**What is asked**
Set down all of the data that follows word for word, without the images.
================================
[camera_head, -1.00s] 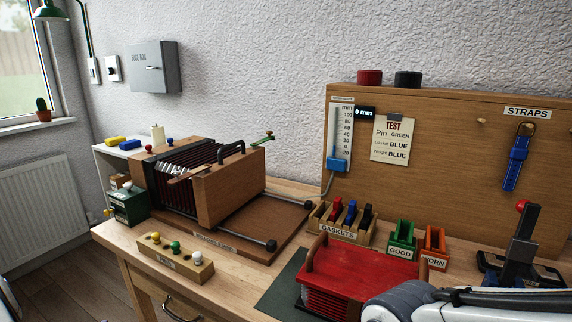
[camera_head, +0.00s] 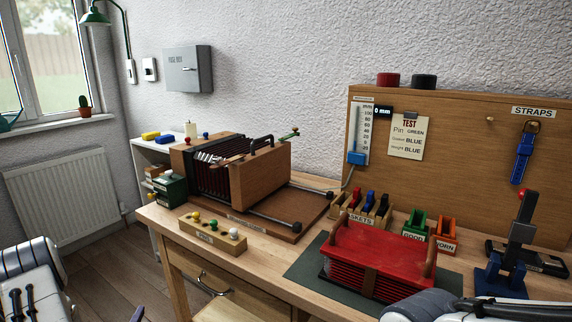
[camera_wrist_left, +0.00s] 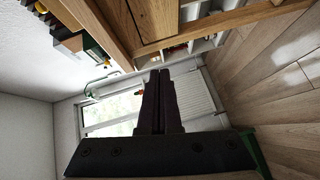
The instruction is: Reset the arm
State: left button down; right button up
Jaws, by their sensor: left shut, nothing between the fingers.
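My left arm (camera_head: 30,275) comes in at the lower left of the head view, off the front of the bench. In the left wrist view my left gripper (camera_wrist_left: 160,76) has its two dark fingers together, with nothing between them. It points over open floor towards the window and radiator, clear of the bench. My right arm (camera_head: 430,305) crosses the lower right corner of the head view, in front of the red bellows block (camera_head: 378,258). The right gripper's fingers are not visible.
A strap board (camera_head: 455,150) stands behind. The floor at the left is free.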

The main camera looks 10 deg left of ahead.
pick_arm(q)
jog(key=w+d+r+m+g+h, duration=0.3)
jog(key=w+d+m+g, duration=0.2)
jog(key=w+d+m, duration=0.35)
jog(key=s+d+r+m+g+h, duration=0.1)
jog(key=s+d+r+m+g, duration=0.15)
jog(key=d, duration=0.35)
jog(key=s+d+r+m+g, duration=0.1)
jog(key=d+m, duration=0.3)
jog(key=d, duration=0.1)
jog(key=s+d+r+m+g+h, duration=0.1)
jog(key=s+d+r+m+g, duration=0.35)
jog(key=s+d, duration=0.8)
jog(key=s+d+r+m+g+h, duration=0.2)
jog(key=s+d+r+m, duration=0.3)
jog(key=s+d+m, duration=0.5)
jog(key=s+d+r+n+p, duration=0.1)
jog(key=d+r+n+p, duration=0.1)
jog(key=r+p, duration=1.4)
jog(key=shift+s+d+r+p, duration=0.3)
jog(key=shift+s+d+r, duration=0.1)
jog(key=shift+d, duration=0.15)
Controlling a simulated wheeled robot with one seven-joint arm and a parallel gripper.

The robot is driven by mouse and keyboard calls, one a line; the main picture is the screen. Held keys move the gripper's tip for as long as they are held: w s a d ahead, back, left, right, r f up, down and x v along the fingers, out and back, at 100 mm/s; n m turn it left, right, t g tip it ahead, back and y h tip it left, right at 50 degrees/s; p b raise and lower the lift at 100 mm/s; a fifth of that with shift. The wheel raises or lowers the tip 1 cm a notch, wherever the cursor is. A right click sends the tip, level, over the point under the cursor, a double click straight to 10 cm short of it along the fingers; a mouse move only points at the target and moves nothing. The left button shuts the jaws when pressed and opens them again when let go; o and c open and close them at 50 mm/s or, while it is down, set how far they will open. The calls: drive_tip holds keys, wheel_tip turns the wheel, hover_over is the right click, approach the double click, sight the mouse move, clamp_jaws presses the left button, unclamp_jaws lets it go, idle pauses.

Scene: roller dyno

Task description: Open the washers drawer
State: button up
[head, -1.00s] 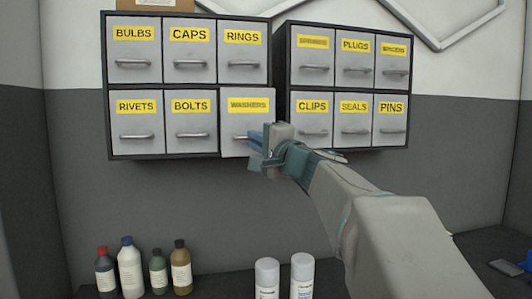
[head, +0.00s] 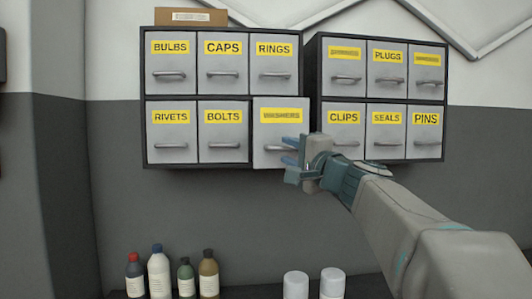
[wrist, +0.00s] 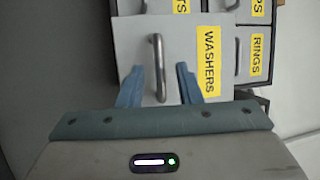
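The washers drawer (head: 268,131) is the lower right drawer of the left cabinet, grey with a yellow label. Its front stands slightly forward of its neighbours. Its bar handle (wrist: 158,65) shows clearly in the wrist view, and partly behind my fingers in the head view. My gripper (head: 291,158) is at the drawer's lower right front. In the wrist view my gripper (wrist: 160,86) has its two blue fingers apart, one on each side of the handle's near end, with visible gaps. No grip on the handle shows.
The left cabinet (head: 148,135) also holds closed drawers such as bolts (head: 223,132) and rings (head: 274,66). The right cabinet (head: 313,80) stands close beside, behind my arm. Several bottles (head: 159,274) and two white canisters (head: 333,284) stand below. The wall under the cabinets is clear.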

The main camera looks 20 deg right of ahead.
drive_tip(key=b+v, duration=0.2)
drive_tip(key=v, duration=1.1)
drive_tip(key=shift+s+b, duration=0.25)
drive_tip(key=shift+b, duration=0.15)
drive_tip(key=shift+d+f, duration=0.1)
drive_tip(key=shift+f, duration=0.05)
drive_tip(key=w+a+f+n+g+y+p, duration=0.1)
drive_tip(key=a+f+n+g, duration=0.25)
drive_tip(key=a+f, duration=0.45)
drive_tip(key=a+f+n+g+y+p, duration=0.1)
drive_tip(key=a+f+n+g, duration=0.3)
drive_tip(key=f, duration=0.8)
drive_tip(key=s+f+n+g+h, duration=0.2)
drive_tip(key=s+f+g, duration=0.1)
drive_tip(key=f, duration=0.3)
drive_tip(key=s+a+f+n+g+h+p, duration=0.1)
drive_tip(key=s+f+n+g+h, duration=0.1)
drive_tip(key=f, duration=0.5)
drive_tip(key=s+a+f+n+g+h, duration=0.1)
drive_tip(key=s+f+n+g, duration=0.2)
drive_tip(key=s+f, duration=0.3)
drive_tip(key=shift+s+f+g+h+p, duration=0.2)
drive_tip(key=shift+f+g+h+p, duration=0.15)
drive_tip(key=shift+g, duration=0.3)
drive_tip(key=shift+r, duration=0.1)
================================
**Result**
[camera_head, -1.00s] 
[camera_head, +0.00s] 
[camera_wrist_left, +0.00s] 
The instruction is: Reset the arm
State: left button down; right button up
Jaws, by their sensor: left shut, nothing between the fingers.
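My left arm (camera_head: 30,275) comes in at the lower left of the head view, off the front of the bench. In the left wrist view my left gripper (camera_wrist_left: 160,76) has its two dark fingers together, with nothing between them. It points over open floor towards the window and radiator, clear of the bench. My right arm (camera_head: 430,305) crosses the lower right corner of the head view, in front of the red bellows block (camera_head: 378,258). The right gripper's fingers are not visible.
A strap board (camera_head: 455,150) stands behind. The floor at the left is free.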

The main camera looks 10 deg left of ahead.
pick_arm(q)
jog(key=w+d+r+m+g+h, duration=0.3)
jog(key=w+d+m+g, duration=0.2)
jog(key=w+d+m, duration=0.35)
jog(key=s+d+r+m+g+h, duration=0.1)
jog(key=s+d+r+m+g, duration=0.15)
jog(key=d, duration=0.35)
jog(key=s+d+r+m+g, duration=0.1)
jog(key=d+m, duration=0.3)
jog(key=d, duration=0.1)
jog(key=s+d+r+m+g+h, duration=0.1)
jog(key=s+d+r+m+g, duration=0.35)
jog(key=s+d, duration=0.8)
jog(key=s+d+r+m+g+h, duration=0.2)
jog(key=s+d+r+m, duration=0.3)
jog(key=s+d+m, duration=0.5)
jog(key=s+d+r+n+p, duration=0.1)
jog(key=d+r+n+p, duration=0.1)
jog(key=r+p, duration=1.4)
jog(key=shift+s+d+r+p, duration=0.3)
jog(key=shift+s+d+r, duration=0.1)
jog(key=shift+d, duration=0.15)
Controlling a simulated wheeled robot with one seven-joint arm and a parallel gripper.

The robot is driven by mouse and keyboard calls, one a line; the main picture is the screen. Held keys move the gripper's tip for as long as they are held: w s a d ahead, back, left, right, r f up, down and x v along the fingers, out and back, at 100 mm/s; n m turn it left, right, t g tip it ahead, back and y h tip it left, right at 50 degrees/s; p b raise and lower the lift at 100 mm/s; a fifth of that with shift. The wheel raises or lowers the tip 1 cm a notch, wherever the cursor is. A right click sends the tip, level, over the point under the cursor, a double click straight to 10 cm short of it along the fingers; a mouse move only points at the target and moves nothing. The left button shuts the jaws when pressed and opens them again when let go; o and c open and close them at 50 mm/s or, while it is down, set how far they will open. The calls: drive_tip holds keys, wheel_tip turns the wheel, hover_over is the right click, approach the double click, sight the mouse move, clamp_jaws presses the left button, unclamp_jaws lets it go, idle pauses.

Scene: roller dyno

Task description: Open the washers drawer
State: button up
[head, -1.00s] 
[head, +0.00s] 
[wrist, +0.00s] 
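The washers drawer (head: 268,131) is the lower right drawer of the left cabinet, grey with a yellow label. Its front stands slightly forward of its neighbours. Its bar handle (wrist: 158,65) shows clearly in the wrist view, and partly behind my fingers in the head view. My gripper (head: 291,158) is at the drawer's lower right front. In the wrist view my gripper (wrist: 160,86) has its two blue fingers apart, one on each side of the handle's near end, with visible gaps. No grip on the handle shows.
The left cabinet (head: 148,135) also holds closed drawers such as bolts (head: 223,132) and rings (head: 274,66). The right cabinet (head: 313,80) stands close beside, behind my arm. Several bottles (head: 159,274) and two white canisters (head: 333,284) stand below. The wall under the cabinets is clear.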

The main camera looks 20 deg right of ahead.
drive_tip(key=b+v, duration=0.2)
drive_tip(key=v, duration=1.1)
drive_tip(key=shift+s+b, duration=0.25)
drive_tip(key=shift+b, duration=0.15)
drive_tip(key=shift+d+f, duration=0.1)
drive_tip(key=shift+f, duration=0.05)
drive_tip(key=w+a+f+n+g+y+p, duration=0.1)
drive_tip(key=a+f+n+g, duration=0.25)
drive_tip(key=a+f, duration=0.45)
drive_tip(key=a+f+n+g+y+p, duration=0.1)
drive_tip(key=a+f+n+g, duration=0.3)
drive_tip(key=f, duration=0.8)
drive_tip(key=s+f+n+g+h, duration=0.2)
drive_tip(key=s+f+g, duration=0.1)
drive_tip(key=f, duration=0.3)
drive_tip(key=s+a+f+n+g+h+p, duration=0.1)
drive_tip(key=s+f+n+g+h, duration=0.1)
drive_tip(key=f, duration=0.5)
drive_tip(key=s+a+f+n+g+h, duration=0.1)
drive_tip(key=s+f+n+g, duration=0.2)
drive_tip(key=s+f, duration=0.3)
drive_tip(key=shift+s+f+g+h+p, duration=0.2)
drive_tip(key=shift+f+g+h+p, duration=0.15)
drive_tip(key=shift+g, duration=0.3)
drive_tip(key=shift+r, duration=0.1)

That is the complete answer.